Task brief:
Copy out each line that mentions the word "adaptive".

Source records:
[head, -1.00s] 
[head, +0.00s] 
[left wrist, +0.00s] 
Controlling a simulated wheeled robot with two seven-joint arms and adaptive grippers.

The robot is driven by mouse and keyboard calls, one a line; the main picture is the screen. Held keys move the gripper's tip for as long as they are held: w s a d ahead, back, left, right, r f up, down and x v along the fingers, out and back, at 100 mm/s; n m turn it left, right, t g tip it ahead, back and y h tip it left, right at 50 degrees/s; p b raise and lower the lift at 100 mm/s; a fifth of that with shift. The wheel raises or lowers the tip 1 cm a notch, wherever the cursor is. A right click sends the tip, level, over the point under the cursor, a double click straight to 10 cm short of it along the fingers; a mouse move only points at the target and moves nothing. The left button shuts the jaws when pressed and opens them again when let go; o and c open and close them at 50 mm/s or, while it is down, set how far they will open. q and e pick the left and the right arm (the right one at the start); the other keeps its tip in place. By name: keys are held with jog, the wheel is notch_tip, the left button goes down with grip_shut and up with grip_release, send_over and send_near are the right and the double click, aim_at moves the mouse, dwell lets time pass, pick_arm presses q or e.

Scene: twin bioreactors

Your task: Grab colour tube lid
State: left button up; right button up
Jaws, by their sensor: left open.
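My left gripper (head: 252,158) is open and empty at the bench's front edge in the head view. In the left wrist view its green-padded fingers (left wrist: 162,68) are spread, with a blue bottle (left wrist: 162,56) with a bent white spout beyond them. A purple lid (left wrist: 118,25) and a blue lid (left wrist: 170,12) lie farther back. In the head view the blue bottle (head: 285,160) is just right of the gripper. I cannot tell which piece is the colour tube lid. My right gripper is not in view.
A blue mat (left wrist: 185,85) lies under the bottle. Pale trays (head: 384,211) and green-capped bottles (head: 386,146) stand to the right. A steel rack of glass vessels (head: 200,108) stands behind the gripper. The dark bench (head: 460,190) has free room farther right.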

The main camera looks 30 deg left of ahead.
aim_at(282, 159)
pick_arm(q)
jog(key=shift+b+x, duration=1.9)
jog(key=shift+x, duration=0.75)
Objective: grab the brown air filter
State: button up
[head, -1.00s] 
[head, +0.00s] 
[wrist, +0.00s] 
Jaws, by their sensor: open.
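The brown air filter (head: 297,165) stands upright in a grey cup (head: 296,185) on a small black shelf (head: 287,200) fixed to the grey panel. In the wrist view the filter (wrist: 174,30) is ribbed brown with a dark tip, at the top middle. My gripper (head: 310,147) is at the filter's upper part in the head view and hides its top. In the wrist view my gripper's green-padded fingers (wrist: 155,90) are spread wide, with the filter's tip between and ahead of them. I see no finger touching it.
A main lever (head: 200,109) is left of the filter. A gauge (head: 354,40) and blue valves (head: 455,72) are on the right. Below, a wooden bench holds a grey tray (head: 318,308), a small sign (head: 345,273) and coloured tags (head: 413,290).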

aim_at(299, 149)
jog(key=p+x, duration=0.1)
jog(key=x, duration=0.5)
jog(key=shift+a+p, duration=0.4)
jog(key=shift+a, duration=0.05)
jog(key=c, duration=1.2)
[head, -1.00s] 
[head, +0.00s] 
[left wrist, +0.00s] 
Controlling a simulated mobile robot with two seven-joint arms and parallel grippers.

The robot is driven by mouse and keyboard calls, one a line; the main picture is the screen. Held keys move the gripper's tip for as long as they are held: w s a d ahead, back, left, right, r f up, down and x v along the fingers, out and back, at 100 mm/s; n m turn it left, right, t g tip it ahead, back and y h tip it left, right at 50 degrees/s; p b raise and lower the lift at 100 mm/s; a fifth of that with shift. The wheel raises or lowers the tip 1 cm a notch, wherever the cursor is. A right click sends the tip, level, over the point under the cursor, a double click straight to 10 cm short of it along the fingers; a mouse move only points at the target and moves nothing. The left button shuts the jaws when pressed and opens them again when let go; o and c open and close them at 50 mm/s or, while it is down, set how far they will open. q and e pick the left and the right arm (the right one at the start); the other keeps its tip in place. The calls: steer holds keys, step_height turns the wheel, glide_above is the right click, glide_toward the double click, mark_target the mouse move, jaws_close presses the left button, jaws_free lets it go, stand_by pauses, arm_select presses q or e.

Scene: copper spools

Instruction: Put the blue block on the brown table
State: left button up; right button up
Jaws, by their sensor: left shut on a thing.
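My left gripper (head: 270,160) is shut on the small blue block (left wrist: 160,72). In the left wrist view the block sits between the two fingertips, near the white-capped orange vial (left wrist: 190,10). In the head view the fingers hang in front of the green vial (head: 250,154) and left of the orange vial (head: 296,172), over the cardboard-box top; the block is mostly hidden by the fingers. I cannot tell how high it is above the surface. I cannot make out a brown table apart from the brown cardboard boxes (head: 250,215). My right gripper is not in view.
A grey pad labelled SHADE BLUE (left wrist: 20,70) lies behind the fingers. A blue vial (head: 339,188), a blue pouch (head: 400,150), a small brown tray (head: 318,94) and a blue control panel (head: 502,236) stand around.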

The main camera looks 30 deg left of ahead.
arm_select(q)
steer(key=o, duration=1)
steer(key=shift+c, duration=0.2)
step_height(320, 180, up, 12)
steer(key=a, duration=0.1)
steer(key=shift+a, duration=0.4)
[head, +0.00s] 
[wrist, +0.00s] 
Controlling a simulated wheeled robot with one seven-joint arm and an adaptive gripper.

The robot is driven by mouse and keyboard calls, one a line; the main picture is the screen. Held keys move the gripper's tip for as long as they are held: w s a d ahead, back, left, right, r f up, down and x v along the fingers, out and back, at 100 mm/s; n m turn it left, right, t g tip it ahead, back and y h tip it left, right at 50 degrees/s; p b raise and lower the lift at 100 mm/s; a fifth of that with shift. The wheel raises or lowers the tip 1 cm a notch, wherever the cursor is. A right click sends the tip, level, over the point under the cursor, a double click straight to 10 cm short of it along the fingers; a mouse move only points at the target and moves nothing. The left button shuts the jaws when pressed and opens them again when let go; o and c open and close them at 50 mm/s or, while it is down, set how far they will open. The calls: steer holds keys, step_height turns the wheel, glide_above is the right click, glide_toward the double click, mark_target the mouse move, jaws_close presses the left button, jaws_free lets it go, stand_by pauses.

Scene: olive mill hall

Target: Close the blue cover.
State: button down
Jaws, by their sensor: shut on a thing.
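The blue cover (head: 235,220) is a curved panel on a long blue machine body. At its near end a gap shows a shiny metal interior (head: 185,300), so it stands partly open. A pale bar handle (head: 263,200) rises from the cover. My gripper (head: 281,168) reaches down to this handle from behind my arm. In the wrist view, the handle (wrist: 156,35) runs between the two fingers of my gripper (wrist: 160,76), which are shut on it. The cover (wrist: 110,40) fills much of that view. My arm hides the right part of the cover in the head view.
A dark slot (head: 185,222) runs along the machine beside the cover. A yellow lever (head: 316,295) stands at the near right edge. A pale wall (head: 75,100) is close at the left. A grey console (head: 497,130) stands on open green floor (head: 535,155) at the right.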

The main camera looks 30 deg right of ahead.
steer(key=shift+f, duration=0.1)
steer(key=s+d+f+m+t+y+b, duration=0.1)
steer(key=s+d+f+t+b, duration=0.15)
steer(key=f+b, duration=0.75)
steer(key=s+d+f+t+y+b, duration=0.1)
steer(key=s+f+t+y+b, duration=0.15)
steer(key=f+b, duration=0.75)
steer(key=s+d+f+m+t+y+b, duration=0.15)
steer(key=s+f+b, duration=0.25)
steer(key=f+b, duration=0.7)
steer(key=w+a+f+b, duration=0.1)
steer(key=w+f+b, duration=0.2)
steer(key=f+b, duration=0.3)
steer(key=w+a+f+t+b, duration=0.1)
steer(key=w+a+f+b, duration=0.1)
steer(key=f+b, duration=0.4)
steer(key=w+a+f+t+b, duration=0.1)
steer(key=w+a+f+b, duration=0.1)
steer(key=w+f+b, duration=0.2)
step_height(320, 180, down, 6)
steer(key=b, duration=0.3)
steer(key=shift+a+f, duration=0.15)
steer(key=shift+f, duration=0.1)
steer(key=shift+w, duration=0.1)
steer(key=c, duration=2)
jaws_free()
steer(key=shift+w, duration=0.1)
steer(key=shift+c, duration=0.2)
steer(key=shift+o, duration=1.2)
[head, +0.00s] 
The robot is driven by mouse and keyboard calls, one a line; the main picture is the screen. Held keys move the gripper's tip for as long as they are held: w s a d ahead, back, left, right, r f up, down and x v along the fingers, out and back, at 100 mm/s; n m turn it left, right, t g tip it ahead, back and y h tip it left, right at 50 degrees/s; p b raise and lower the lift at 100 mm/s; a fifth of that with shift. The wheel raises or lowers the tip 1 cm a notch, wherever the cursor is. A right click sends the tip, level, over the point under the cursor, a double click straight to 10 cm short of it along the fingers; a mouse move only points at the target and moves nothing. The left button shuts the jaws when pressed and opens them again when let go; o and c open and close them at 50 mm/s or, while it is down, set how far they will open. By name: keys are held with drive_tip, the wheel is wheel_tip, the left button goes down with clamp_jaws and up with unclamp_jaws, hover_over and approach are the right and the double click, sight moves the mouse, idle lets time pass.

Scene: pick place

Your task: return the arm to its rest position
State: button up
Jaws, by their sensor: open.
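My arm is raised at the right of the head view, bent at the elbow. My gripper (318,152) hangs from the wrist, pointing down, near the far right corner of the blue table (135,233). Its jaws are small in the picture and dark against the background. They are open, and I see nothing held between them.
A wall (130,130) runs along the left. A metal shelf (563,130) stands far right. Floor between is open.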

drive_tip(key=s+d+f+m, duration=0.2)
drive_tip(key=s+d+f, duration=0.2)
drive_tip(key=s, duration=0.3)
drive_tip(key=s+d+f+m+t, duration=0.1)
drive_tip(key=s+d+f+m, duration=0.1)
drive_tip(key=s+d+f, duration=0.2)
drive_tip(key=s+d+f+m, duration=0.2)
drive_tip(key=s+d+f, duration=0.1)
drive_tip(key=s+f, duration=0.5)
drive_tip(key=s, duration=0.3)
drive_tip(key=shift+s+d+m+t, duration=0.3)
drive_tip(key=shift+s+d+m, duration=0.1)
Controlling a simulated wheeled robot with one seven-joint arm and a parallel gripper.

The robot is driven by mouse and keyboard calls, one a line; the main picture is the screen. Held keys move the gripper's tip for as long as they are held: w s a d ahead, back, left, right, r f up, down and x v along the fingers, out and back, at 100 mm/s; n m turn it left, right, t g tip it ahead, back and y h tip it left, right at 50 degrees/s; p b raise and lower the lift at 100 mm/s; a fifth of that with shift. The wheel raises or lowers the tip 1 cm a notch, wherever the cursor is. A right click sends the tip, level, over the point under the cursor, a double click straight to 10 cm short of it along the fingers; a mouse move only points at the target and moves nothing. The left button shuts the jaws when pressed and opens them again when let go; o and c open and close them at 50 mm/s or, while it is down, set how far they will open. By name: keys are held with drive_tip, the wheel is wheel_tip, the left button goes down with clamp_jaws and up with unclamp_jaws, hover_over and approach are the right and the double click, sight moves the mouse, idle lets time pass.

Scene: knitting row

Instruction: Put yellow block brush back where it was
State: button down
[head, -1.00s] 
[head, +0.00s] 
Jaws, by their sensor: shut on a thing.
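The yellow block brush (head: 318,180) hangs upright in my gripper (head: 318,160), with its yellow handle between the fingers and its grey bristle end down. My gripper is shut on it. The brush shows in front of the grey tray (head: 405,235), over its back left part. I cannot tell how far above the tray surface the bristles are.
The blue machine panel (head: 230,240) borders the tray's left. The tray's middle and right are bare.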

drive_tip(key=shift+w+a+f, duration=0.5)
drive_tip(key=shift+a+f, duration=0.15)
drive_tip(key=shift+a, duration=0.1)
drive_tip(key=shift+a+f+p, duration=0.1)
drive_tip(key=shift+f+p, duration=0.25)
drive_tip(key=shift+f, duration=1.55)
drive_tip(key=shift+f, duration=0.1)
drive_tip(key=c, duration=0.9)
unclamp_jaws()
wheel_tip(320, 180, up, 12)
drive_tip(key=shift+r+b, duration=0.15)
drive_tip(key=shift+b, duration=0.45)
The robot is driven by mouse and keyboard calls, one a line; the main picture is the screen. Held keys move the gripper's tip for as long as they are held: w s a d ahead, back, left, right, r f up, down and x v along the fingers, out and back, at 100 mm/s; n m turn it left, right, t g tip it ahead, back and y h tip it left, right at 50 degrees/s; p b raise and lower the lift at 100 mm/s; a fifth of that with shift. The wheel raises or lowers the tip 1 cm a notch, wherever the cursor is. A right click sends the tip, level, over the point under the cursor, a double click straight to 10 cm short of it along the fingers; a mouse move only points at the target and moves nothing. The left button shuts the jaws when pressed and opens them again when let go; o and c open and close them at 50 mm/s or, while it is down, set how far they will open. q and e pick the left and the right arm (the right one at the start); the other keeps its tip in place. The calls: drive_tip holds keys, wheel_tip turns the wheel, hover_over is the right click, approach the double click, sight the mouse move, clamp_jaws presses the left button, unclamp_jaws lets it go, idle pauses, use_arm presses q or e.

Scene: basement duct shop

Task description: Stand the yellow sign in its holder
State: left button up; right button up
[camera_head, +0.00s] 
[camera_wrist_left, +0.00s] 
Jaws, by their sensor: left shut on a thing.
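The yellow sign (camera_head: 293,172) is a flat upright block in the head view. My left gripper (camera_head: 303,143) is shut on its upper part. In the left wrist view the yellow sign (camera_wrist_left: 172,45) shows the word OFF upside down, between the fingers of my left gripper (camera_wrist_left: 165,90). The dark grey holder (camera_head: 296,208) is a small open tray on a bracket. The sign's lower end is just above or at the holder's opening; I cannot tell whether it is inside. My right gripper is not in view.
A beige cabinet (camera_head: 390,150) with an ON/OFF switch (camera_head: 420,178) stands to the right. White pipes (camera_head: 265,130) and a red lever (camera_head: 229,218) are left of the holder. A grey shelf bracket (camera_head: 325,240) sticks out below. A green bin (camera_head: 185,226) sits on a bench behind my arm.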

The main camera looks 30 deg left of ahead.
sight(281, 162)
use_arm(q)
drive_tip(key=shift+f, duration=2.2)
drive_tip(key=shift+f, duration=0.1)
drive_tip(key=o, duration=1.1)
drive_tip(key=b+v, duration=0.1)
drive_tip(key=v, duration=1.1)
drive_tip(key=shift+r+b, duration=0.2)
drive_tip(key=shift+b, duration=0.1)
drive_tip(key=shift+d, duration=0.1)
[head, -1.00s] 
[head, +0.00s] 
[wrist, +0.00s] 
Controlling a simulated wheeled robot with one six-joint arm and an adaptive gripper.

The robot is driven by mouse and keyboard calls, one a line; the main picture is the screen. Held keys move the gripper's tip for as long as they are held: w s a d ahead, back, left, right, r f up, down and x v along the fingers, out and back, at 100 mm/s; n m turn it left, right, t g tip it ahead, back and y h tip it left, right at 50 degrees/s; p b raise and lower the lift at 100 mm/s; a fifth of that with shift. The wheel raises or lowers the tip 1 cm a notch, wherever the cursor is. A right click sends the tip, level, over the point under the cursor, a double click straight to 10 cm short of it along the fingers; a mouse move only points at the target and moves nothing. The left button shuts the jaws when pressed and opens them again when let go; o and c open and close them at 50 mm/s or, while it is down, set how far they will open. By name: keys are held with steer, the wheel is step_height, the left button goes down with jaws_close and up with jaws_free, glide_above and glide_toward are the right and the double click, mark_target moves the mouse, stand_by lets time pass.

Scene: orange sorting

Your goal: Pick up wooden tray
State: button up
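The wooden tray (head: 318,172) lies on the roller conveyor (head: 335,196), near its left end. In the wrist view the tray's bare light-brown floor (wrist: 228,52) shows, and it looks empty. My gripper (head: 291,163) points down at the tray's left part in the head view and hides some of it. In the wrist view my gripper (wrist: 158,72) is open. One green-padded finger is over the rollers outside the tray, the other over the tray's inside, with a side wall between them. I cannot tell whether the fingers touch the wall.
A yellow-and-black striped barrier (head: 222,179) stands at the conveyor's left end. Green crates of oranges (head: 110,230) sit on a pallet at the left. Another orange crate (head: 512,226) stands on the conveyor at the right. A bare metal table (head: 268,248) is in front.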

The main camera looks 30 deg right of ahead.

Solution to this problem:
Controlling a simulated wheeled robot with two seven-joint arms and adaptive grippers.
Controlling a simulated wheeled robot with one seven-joint arm and an adaptive gripper.
Controlling a simulated wheeled robot with one six-joint arm and an adaptive gripper.

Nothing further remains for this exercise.